## THE PROBLEM
Quote the records below word for word, please, from the very first line through the one that contains "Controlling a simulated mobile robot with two", and nothing beyond it.
━━━━━━
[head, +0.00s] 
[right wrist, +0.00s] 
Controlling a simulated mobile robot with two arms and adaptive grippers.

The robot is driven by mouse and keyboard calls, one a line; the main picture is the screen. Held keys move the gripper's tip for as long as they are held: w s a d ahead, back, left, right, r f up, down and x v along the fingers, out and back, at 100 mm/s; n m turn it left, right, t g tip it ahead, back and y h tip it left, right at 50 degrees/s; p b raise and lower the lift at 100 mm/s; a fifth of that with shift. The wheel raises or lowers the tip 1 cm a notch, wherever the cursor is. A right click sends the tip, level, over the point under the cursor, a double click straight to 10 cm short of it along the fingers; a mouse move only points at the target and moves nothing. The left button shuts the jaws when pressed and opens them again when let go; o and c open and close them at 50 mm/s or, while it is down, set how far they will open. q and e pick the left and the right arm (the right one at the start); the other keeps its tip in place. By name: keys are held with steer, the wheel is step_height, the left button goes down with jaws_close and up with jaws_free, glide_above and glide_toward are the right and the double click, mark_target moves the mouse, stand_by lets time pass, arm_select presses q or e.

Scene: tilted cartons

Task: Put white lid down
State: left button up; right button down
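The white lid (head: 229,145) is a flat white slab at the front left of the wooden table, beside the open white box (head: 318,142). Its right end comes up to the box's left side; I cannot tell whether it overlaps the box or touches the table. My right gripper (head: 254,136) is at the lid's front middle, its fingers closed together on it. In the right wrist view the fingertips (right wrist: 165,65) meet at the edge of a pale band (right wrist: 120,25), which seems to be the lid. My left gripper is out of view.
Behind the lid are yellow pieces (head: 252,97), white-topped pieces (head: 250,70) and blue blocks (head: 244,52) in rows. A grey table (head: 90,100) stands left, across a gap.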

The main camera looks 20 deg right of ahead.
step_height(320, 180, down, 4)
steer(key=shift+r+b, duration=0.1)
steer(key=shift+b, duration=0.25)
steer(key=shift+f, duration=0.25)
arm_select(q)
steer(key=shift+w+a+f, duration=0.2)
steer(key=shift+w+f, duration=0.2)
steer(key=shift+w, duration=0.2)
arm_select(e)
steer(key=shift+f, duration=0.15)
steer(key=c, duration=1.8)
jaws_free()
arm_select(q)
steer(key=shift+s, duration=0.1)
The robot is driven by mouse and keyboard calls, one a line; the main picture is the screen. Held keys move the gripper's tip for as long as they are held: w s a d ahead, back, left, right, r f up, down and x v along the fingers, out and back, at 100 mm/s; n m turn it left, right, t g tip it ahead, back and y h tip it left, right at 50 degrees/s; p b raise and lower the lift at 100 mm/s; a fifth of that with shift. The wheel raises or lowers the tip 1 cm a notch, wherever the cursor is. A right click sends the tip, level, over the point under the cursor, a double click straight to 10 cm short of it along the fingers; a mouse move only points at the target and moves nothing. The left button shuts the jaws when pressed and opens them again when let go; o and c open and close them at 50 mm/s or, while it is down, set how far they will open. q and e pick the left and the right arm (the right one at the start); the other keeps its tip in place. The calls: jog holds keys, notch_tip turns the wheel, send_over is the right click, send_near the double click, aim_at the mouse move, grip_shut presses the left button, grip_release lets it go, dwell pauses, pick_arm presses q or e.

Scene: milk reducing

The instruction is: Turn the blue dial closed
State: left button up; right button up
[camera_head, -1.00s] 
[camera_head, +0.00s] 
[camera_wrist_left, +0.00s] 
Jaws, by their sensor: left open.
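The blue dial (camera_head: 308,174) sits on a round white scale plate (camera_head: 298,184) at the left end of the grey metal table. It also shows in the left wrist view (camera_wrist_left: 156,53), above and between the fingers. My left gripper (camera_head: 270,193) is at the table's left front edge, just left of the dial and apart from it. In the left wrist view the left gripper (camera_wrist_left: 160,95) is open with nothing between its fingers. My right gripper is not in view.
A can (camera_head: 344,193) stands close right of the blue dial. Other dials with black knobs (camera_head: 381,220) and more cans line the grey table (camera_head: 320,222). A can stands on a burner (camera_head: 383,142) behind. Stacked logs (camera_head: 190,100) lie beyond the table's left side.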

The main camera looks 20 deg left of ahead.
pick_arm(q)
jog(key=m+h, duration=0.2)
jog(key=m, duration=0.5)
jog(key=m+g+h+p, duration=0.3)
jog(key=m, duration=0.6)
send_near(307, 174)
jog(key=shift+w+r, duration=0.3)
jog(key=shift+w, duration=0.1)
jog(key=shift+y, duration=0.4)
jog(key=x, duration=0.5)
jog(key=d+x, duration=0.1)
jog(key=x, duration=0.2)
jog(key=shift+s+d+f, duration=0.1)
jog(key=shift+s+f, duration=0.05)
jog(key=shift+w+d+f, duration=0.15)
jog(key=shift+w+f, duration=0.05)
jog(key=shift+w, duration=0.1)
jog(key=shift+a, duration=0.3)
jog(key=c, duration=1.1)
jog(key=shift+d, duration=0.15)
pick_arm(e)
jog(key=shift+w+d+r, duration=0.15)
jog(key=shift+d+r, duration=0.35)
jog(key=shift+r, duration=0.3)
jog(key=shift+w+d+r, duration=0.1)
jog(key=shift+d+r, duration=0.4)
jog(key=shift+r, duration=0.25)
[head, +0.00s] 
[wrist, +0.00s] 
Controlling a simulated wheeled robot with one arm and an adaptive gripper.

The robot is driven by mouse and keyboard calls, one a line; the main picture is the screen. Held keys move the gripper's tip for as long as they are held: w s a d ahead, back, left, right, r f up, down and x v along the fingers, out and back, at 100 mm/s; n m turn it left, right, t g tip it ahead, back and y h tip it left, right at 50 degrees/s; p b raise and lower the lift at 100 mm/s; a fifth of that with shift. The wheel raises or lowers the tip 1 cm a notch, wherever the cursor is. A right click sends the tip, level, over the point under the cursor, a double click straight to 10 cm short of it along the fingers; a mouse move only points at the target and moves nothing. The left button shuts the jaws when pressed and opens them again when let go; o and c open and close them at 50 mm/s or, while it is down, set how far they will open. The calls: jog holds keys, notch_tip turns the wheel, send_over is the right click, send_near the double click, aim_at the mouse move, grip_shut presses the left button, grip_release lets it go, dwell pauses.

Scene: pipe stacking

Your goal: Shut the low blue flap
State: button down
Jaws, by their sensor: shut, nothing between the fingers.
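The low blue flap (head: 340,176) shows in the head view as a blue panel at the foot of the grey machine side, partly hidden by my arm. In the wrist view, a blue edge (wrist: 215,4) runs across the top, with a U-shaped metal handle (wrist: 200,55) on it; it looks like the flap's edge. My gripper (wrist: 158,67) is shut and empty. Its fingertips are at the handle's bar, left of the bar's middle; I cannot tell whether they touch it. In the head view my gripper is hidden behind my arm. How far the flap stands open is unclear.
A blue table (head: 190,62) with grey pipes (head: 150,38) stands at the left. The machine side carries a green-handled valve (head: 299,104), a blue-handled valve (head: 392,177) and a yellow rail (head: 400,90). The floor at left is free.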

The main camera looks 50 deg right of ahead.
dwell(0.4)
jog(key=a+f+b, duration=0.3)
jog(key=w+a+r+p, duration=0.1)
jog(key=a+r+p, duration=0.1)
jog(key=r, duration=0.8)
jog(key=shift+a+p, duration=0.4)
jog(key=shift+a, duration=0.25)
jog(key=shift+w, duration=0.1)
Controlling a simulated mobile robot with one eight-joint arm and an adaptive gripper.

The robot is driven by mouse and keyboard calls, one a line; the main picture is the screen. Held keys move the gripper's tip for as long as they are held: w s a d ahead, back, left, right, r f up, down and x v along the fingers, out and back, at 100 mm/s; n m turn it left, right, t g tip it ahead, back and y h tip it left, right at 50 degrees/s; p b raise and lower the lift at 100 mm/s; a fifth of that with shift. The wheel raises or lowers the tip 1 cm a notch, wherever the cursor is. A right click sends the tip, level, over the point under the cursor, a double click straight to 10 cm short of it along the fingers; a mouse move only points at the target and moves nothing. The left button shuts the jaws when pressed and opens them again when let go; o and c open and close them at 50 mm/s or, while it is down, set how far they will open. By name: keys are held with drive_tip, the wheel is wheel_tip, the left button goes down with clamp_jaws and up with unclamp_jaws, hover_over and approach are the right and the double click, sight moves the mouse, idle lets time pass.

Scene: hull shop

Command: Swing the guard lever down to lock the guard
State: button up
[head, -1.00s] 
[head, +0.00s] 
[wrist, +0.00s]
━━━━━━
## COMPLETED EXERCISE
[head, +0.00s] 
[right wrist, +0.00s] 
Controlling a simulated mobile robot with two arms and adaptive grippers.

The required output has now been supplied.